» **WHAT YOU NEED TO DO**: Line by line, repeat the data below exactly, beginning at the first line and ending at the line with "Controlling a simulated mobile". Omit pictures.

Records of robot episodes
## Start

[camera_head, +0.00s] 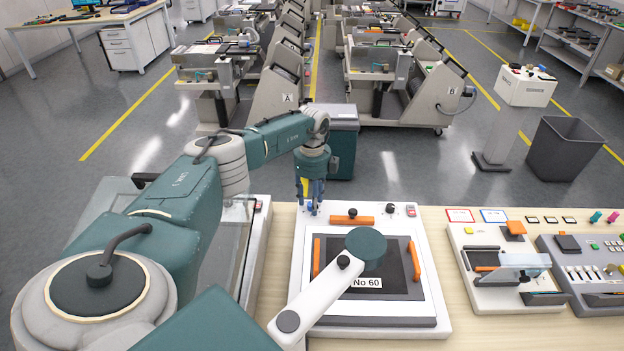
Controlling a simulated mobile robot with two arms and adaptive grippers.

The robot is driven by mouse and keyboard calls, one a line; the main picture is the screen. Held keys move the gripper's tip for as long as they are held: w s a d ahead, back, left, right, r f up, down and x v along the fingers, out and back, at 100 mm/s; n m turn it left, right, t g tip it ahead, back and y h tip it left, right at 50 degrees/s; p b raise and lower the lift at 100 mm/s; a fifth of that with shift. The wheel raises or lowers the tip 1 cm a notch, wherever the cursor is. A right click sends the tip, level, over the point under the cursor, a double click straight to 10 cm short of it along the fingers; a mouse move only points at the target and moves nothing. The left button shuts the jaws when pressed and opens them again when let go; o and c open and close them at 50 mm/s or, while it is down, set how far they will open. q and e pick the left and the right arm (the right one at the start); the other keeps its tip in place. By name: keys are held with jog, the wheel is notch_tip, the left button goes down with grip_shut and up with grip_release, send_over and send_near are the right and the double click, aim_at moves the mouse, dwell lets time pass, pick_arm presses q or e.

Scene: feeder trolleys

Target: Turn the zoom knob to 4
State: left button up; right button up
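A white arm (316,297) with a dark teal round head (369,240) reaches over a white fixture (438,313). A small dark knob-like part (343,261) sits where the arm meets the head. No scale or number 4 is readable, and I cannot tell for sure which part is the zoom knob. My left gripper (310,208) points down over the fixture's back left corner, beyond and to the left of the head. It is apart from the head, and its fingers are too small to tell open from shut. My right gripper is not in view.
The fixture has orange bars (413,260), a dark plate (405,283) and a "No 60" label (366,282). A device with a clear cover (520,262) and a grey control panel (588,262) stand to the right. Bare tabletop (440,225) separates them. Trolleys stand behind.

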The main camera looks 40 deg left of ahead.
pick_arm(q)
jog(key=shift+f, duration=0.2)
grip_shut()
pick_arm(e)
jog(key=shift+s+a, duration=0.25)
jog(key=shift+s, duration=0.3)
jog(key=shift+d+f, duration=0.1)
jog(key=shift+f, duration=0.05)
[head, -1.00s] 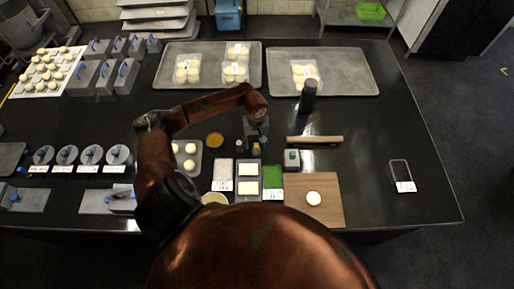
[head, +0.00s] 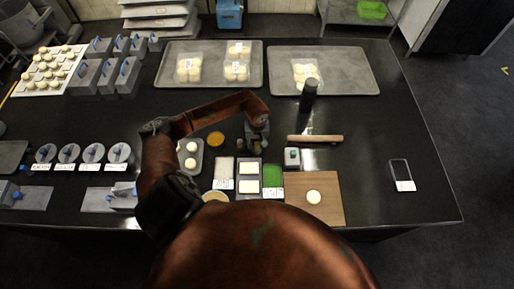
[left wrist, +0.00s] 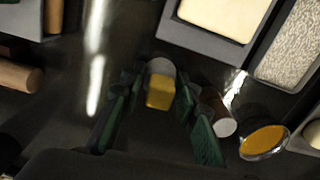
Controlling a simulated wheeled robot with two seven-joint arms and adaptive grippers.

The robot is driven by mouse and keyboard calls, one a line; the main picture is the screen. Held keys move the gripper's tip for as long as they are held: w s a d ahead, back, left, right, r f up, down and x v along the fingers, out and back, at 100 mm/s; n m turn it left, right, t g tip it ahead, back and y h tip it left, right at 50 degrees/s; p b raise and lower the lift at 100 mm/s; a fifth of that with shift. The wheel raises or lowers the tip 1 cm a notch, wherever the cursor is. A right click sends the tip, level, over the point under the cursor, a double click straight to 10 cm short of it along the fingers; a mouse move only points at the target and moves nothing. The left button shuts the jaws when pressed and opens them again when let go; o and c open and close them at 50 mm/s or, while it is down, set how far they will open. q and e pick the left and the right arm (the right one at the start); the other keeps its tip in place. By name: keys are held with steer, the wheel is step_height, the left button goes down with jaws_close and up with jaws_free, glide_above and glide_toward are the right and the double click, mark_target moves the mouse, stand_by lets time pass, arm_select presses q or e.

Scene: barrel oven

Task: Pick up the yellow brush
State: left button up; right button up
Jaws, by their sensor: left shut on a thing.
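The yellow brush (left wrist: 160,91) shows in the left wrist view as a yellow block with a pale greyish part behind it. My left gripper (left wrist: 158,98) has its green-padded fingers on either side of it and is shut on it. In the head view, my left gripper (head: 257,139) points down at the table behind the small trays, and the brush is mostly hidden there. I cannot tell whether the brush touches the table. My right gripper is not in view.
A small cylinder with a white end (left wrist: 224,127) lies close beside the fingers. A bowl of orange-yellow stuff (head: 216,139) is to the left. Small food trays (head: 249,195) stand in front, a rolling pin (head: 315,139) to the right. The table's right side is mostly clear.

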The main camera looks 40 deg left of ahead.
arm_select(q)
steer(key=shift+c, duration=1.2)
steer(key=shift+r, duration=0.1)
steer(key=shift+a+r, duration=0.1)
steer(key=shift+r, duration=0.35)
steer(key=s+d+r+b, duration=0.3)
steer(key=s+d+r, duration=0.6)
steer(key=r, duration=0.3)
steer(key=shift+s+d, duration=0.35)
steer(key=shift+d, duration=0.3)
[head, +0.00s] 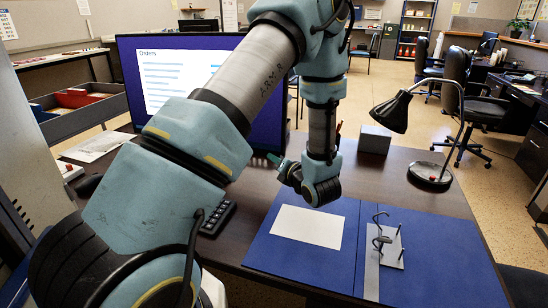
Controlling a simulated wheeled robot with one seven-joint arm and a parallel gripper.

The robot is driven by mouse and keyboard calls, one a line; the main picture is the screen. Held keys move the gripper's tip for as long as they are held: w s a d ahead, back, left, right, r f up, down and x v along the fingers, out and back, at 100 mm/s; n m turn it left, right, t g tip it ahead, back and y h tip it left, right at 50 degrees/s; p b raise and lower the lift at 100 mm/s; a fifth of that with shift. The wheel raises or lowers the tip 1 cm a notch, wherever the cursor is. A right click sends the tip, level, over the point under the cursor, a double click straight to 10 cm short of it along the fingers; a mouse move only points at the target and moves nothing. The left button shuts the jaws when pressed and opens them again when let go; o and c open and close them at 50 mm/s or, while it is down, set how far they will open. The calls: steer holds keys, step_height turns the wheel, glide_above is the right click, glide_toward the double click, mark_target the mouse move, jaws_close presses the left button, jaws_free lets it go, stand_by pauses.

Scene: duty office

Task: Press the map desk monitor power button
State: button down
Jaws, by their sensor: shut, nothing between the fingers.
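The map desk monitor (130,60) stands at the back left of the dark desk, its screen lit with a white page headed "Orders" on blue. My arm crosses in front of it and hides much of its middle and lower part. I cannot make out the power button. My gripper (274,159) shows only as a small part beyond my wrist, pointing left towards the monitor's lower right corner. It is shut, with nothing seen in it. I cannot tell whether it touches the monitor.
A blue folder (275,250) with a white sheet and metal clips lies open at the desk front. A black lamp (430,178) stands right, near a grey box (375,140). A keyboard (218,218) lies partly behind my arm. Office chairs stand further back.

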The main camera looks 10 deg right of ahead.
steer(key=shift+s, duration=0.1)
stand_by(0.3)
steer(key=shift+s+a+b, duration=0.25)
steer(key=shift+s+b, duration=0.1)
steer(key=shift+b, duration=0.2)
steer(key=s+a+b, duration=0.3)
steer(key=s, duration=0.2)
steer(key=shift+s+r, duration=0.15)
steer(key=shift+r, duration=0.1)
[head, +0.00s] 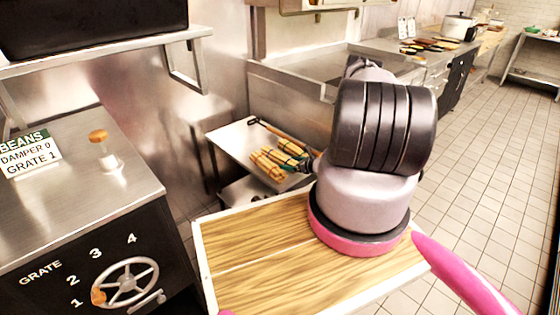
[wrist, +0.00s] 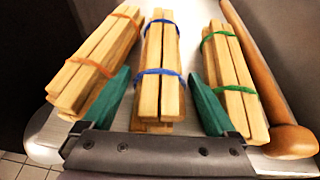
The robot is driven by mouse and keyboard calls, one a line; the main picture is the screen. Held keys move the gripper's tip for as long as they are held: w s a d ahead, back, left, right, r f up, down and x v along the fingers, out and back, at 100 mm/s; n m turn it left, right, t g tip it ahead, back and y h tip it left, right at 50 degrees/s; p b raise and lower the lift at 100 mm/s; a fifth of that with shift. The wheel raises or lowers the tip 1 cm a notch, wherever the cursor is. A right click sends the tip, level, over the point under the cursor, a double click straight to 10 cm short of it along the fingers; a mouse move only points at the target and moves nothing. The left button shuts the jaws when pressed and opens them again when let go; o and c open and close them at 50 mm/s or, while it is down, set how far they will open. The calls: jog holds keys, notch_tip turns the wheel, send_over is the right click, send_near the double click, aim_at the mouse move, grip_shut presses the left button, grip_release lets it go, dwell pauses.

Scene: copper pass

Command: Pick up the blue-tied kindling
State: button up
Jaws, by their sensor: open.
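The blue-tied kindling (wrist: 159,60) is the middle of three bundles of pale sticks in the wrist view. It has blue bands near its top and middle. My gripper (wrist: 158,76) is open, with one green finger on each side of this bundle. I cannot tell whether the fingers touch it. An orange-tied bundle (wrist: 98,60) lies to its left and a green-tied bundle (wrist: 234,75) to its right. In the head view the bundles (head: 268,165) lie on a small metal table, partly hidden by my arm, and the tie colours are hard to tell.
A wooden handle (wrist: 265,75) lies right of the green-tied bundle, close to it. The metal table (head: 228,134) stands against the steel wall. A stove with a grate wheel (head: 125,283) is at the left. A counter with several items (head: 430,45) stands at the back right. The tiled floor (head: 480,150) at the right is clear.

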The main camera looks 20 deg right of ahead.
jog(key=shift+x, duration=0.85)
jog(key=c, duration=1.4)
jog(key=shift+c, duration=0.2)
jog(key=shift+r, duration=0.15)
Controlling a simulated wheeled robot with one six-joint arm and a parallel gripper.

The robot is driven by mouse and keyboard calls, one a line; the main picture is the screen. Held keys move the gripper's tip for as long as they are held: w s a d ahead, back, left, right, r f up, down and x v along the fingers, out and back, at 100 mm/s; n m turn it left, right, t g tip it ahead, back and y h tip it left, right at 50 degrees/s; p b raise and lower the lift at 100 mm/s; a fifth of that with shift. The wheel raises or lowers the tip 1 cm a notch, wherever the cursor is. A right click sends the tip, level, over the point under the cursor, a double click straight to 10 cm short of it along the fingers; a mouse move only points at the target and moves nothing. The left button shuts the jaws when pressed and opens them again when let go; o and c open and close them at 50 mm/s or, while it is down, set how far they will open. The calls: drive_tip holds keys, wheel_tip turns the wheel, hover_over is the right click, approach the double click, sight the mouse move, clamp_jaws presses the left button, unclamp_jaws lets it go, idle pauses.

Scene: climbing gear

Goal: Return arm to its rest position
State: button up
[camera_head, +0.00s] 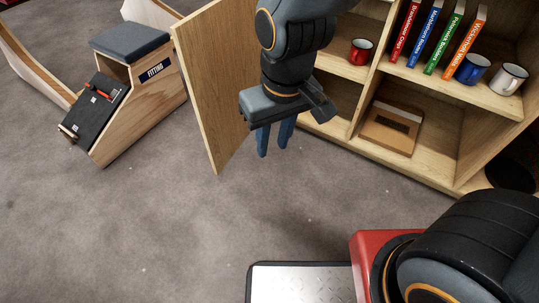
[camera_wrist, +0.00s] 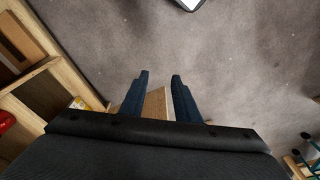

## End

» **TASK RESULT**:
[camera_head, +0.00s] 
Controlling a simulated mobile robot with two arms and adaptive grippers.

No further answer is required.